[Data items]
begin
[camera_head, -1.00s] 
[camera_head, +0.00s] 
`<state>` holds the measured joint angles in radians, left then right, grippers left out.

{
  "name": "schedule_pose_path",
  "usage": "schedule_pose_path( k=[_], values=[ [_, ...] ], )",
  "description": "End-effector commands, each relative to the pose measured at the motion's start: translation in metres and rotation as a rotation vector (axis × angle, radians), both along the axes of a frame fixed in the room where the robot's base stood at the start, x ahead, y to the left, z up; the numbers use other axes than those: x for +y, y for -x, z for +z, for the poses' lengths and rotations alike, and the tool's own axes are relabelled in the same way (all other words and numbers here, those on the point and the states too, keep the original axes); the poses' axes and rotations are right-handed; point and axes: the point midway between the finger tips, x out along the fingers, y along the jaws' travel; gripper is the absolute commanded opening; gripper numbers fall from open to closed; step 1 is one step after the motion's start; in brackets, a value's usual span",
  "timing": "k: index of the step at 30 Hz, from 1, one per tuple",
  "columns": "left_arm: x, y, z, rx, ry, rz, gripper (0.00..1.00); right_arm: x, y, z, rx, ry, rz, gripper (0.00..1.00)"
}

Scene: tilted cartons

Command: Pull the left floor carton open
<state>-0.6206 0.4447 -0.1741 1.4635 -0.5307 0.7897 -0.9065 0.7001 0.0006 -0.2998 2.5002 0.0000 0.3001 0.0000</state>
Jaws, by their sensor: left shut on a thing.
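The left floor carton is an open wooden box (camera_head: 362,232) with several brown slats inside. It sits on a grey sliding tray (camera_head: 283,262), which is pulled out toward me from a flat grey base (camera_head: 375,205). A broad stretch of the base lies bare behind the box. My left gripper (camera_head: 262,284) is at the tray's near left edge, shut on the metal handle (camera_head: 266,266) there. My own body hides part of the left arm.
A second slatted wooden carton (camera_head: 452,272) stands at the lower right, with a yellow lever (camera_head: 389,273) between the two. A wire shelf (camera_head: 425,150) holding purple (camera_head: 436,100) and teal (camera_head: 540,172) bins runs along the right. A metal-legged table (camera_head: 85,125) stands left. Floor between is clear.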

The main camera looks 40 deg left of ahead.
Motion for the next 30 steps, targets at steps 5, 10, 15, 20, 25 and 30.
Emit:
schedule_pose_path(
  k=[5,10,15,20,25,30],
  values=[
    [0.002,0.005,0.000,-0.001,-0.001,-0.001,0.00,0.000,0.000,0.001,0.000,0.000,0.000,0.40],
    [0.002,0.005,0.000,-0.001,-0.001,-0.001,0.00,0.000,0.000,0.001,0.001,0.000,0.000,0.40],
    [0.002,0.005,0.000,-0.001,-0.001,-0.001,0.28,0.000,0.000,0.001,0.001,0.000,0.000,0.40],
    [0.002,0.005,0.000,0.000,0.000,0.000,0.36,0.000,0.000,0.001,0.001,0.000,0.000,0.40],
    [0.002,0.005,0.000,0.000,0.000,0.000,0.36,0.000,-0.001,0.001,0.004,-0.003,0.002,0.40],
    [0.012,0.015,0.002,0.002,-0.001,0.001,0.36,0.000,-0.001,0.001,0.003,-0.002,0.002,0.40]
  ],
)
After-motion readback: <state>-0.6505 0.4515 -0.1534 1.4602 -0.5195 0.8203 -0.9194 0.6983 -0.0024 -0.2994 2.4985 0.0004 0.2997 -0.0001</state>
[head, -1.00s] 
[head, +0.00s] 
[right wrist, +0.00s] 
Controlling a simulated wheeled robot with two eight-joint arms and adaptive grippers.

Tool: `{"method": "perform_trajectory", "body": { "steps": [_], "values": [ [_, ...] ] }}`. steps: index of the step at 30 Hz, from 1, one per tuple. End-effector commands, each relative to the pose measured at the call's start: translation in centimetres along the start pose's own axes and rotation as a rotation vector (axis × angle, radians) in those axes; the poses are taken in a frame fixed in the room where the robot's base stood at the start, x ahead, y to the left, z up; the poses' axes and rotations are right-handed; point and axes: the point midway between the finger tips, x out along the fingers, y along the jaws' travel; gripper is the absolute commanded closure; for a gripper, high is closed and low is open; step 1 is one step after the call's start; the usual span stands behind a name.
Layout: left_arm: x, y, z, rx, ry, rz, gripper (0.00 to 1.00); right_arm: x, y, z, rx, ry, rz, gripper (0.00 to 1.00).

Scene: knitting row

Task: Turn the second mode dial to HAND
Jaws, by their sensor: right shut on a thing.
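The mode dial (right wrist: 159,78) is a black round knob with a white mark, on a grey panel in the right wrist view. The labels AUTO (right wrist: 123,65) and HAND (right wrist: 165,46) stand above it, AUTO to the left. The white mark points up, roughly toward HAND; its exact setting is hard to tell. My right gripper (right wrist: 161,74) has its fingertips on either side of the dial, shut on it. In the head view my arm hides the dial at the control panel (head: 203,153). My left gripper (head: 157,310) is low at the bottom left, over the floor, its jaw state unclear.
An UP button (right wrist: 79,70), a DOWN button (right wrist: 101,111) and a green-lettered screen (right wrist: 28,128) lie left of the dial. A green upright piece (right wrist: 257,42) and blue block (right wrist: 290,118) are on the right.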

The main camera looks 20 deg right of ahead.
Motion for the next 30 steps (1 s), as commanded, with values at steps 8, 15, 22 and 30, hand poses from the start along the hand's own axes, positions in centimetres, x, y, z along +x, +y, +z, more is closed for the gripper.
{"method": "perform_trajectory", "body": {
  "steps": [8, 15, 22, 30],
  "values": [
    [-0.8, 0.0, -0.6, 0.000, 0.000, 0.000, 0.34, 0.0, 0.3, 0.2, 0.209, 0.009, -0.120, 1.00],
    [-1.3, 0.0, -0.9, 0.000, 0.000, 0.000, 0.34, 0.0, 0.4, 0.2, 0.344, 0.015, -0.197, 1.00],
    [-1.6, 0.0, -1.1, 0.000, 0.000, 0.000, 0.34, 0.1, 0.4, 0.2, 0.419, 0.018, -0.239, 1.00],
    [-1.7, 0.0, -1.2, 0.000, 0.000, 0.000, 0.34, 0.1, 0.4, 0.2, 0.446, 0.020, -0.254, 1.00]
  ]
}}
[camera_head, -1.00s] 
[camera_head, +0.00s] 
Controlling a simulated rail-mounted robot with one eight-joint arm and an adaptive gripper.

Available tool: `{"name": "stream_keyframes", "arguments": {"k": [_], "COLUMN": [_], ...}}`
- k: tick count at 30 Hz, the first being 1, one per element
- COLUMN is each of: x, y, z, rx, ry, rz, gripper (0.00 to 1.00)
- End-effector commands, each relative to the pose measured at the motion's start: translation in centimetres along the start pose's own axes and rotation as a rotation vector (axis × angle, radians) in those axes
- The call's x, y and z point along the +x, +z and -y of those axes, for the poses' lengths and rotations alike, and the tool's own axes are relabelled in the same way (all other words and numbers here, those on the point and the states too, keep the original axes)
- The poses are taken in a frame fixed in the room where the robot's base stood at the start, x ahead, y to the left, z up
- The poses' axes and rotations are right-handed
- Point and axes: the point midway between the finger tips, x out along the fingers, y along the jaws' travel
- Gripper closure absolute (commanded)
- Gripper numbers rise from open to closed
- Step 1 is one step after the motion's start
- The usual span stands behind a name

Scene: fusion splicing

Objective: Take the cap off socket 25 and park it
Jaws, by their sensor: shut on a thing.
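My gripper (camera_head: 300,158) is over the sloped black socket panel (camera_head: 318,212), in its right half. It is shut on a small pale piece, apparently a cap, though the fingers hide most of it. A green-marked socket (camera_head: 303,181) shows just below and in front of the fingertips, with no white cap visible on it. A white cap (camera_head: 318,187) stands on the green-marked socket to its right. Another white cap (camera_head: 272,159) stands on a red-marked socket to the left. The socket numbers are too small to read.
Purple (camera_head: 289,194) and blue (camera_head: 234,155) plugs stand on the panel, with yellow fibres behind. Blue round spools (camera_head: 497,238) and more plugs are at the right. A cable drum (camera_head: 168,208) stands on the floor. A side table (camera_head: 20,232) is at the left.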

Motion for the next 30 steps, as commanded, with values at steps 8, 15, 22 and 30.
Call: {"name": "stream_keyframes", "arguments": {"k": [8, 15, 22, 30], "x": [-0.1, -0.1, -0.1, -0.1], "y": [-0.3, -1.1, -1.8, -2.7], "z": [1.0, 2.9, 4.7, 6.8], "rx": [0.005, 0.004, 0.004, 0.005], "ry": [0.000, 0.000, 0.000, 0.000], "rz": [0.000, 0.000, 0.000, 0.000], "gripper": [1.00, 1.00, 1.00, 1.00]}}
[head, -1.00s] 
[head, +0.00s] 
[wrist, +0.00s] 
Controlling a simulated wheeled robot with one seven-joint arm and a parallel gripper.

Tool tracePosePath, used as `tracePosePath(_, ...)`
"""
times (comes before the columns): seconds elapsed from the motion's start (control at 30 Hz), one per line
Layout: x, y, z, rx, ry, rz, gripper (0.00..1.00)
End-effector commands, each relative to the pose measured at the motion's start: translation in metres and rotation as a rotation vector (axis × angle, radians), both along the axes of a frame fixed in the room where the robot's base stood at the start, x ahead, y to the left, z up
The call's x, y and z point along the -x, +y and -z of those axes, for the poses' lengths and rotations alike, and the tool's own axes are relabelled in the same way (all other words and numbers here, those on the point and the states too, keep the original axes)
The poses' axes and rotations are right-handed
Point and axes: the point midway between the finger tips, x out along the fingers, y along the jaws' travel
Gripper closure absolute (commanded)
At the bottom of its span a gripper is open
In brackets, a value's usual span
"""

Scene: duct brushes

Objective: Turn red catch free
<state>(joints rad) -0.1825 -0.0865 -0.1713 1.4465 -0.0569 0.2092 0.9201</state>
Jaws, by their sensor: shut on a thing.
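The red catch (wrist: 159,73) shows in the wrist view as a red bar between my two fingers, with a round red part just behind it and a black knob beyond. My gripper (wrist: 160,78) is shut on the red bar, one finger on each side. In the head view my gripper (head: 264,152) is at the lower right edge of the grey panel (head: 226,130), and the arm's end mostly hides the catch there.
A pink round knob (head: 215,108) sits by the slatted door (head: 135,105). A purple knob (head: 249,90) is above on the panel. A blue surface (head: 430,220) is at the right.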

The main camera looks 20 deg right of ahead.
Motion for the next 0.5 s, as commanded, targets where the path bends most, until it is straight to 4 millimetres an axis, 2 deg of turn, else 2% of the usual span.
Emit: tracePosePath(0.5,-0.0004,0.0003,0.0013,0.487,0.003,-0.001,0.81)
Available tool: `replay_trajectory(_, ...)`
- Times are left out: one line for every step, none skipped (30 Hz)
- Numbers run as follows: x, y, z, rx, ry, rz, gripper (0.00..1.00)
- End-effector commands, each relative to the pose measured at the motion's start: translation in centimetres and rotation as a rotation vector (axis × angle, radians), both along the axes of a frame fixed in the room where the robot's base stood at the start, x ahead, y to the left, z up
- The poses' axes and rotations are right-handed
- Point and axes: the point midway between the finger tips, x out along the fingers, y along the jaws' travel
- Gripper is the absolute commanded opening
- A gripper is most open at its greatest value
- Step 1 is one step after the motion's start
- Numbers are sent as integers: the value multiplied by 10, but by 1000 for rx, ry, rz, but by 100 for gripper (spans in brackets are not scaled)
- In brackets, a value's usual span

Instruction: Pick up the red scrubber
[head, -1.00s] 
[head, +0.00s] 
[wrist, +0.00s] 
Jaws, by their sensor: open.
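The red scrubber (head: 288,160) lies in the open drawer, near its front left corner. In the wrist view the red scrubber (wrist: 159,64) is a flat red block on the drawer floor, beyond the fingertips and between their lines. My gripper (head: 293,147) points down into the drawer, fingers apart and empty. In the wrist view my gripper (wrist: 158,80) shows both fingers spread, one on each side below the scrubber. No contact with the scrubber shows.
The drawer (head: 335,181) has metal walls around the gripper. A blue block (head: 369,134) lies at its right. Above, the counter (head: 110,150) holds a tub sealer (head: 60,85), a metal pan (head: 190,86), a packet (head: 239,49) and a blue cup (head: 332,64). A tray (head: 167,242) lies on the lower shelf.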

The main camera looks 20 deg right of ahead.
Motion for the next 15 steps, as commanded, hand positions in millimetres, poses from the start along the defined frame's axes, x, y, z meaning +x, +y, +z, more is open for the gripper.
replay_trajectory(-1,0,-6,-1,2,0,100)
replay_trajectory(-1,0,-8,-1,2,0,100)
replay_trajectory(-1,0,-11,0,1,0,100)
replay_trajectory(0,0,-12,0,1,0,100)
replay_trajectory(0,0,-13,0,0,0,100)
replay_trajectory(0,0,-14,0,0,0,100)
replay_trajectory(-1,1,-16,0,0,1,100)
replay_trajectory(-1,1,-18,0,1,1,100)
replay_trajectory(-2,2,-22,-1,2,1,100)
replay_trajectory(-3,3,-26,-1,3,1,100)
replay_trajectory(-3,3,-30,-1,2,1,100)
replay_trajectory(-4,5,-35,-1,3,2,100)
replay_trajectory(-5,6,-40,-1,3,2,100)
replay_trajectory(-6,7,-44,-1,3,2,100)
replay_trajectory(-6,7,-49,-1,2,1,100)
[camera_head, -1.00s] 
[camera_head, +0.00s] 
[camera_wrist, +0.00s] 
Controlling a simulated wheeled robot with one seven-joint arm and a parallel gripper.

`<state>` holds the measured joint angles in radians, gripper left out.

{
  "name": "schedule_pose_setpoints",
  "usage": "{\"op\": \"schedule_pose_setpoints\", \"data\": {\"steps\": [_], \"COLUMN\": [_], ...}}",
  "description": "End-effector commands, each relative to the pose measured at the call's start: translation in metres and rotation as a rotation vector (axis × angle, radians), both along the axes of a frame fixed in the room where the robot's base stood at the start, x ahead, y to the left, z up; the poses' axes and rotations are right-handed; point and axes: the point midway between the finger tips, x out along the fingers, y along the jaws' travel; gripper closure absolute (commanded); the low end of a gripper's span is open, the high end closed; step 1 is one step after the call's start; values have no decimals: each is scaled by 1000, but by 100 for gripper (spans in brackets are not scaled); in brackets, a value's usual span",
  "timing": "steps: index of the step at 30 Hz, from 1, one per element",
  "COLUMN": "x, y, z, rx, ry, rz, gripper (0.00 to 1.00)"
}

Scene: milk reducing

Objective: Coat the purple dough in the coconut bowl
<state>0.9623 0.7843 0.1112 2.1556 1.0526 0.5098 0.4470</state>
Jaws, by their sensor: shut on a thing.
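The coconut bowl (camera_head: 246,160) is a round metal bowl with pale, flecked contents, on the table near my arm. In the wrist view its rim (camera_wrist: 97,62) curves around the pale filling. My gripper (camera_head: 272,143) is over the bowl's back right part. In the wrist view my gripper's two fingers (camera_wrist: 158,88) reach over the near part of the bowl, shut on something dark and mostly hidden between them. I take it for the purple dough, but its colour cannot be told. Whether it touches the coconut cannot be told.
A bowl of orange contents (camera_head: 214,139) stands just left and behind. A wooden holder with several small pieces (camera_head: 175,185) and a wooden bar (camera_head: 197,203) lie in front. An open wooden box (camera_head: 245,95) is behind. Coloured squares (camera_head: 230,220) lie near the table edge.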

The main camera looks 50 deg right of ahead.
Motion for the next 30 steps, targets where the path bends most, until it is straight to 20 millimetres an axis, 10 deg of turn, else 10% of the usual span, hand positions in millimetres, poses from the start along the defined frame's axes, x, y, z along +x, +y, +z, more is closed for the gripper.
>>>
end
Work to complete: Pick out all the lines with the word "angles" in them and copy them.

Finished answer:
`<state>` holds the measured joint angles in radians, left then right, grippers left out.
`<state>` holds the measured joint angles in radians, gripper left out.

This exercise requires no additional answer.